Last week I set some modest goals for myself housework-wise. Today I'm proud to report that those tasks were completed every day last week. Woo hoo! Insert modest victory dance here...
My goals were to make my bed and wash my breakfast dishes, so they weren't all that difficult to accomplish. I had Hubby's help too. He leaves so early for work that trying to accomplish anything but the basics would require him to get up before he went to bed. He chipped in on his days off though, which made things easier for me. It makes me all warm and fuzzy to know that he's still got my back after all these years.
Overall I feel a little less overwhelmed by all the house-related stuff I've let slide over the years. Having accomplished something small each day, I feel a little less anxious about enjoying my leisure time. Could it be I'm a little more content?

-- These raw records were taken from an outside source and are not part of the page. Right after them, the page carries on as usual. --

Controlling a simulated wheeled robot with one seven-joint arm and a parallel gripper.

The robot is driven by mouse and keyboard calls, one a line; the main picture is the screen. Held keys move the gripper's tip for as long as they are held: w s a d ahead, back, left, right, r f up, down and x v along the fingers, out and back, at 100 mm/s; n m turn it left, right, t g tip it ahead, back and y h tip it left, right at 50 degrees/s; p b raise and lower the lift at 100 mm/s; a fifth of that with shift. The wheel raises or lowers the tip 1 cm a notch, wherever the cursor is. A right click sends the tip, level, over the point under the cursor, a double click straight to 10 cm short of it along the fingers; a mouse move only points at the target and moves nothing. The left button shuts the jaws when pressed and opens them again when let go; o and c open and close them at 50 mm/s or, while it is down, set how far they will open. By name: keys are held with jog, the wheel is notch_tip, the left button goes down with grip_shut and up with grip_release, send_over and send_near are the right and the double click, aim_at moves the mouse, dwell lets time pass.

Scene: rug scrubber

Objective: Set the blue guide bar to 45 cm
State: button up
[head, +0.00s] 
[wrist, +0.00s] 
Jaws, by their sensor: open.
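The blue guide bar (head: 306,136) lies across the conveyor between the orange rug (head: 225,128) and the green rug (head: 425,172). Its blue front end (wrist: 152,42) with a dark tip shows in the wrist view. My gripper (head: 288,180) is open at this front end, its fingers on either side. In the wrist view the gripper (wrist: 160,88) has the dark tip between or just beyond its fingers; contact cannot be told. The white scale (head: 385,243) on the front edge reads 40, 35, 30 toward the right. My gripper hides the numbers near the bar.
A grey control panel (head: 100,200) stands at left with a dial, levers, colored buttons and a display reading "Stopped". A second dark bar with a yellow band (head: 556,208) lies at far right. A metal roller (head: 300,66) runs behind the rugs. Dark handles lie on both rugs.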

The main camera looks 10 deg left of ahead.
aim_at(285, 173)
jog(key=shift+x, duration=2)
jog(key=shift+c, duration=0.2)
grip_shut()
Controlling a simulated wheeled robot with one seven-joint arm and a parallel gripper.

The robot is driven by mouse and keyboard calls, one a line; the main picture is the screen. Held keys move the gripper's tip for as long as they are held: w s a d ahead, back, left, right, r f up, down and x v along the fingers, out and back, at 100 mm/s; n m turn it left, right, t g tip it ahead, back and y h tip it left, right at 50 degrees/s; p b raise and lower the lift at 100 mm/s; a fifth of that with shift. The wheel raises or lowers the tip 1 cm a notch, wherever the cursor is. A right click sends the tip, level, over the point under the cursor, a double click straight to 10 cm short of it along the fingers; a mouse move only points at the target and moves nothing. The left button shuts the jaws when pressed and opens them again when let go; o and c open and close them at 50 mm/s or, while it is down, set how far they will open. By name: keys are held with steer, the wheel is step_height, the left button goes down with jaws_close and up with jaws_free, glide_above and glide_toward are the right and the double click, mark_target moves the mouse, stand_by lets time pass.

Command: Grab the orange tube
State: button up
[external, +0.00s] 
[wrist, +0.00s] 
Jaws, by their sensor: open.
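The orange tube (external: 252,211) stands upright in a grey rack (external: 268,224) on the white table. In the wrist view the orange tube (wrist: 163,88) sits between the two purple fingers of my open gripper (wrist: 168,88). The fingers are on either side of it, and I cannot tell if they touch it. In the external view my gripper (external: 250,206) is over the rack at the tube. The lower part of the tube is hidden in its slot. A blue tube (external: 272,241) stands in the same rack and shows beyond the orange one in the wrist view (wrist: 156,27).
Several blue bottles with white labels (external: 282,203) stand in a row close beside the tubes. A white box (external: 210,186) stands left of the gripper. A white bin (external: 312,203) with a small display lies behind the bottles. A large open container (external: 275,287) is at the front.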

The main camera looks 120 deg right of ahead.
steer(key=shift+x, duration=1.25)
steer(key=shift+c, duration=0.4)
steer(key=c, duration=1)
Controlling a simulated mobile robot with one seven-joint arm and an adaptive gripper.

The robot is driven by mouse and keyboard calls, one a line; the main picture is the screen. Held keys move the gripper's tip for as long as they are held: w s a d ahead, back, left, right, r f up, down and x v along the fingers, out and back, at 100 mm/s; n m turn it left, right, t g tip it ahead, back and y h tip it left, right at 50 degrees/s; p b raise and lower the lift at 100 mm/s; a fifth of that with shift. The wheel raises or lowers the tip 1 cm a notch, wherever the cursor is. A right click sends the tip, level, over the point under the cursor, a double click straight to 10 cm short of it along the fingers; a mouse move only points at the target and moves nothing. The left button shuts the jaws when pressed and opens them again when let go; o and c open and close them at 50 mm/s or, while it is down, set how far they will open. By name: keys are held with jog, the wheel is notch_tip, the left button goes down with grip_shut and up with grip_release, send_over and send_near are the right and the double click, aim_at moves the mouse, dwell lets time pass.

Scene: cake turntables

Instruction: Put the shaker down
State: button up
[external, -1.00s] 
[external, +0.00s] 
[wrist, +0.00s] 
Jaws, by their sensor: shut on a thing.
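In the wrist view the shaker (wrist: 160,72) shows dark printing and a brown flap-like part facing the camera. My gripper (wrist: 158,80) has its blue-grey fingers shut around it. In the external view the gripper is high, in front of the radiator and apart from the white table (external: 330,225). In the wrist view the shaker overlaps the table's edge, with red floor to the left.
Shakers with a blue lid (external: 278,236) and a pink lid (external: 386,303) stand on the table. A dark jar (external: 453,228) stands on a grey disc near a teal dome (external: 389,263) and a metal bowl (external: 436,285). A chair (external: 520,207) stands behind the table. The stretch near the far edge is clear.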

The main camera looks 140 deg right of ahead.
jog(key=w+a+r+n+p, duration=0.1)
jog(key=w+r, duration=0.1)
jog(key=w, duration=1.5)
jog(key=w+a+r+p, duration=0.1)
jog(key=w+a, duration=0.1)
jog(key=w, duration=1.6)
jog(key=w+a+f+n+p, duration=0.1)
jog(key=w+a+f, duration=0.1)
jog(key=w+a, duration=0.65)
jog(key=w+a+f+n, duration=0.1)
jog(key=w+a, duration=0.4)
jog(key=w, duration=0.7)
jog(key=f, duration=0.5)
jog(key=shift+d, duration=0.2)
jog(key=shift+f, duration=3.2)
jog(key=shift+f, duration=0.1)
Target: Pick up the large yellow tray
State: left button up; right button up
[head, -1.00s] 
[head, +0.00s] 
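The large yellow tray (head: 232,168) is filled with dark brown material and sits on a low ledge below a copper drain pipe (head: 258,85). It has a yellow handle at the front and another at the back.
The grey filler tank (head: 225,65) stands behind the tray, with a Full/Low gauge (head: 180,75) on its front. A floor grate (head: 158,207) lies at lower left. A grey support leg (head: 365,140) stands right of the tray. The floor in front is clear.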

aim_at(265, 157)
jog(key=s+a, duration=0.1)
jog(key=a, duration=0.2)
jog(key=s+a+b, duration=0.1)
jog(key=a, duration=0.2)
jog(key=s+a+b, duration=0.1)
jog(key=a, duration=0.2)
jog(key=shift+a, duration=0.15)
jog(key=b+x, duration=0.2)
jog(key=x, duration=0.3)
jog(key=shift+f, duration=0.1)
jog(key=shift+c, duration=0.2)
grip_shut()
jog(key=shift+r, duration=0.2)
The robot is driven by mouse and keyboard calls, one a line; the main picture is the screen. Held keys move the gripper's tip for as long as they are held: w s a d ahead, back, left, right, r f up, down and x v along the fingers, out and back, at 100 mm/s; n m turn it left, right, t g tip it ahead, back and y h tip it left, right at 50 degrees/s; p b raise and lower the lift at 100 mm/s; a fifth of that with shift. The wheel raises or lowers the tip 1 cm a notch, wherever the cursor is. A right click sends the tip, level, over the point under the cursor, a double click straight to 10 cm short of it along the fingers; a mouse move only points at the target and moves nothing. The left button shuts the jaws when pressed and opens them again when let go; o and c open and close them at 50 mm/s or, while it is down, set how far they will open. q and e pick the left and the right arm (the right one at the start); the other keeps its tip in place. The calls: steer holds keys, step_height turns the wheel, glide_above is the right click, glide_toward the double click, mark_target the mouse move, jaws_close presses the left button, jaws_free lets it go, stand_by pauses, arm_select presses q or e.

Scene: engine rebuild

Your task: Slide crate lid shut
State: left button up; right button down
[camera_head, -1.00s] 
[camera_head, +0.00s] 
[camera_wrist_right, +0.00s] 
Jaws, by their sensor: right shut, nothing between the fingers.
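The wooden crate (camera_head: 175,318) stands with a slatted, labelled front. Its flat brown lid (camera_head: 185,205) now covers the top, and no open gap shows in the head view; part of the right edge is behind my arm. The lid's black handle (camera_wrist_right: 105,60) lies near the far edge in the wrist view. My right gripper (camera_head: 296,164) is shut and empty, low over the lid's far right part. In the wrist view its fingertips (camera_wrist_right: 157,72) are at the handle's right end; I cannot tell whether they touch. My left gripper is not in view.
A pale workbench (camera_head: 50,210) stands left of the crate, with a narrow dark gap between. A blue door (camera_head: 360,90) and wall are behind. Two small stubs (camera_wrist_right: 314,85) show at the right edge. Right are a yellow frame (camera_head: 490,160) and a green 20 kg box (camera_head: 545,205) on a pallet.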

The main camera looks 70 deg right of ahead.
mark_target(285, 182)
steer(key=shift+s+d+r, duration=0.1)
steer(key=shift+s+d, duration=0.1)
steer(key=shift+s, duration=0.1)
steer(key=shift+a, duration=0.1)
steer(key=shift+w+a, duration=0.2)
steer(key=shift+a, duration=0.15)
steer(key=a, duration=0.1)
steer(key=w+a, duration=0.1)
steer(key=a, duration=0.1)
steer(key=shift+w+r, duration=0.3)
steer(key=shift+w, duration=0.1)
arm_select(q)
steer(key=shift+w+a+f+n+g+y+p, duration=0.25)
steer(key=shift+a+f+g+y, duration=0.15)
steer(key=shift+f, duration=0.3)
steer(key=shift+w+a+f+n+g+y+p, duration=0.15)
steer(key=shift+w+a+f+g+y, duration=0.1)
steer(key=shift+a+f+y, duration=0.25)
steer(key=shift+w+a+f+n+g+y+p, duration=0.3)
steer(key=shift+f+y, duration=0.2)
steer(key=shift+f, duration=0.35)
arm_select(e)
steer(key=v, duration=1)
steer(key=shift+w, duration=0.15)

I'm also finding it easier to take on other small tasks. Last week I started cleaning out the file cabinet, and I went through both our freezers and updated my inventory lists. (I keep a dry-erase board on each freezer. Each time I add or remove something I update the list. Or at least I try to. Obviously I hadn't been as diligent as I thought, as both lists needed updating. There were some forgotten, well-aged, almost unidentifiable things in the deepest, darkest recesses of both freezers.)
I'm starting to see things I had stopped noticing. A few random, overused clothing items went into the trash. Other long-unworn items went into the donation box. I rediscovered a jacket my aunt gave me. It had been hiding in the coat closet downstairs. I had forgotten all about it. I've worn it twice now and have had compliments each time. Compliments increase my contentment, more confirmation that my wee project is working.
On Saturday Hubby was waiting for me to get ready so we could head out to run errands. As I brushed my teeth I remembered an old, elastic headband in the drawer beside me. I don't know why I kept it. It had lost its sproing long ago and was of no use whatsoever. I figured I'd take a second and trash it before I forgot about it. A half an hour later, I had not only disposed of the offending headband, I had emptied the entire drawer, sorted all the stuff, tossed much of it (Because really, unless I'm going to take up lock-picking, do I need 37 bent hairpins?) and selected several items to donate. (In spite of my vow to wear more colour, I can't imagine ever wearing neon-orange scrunchies again.)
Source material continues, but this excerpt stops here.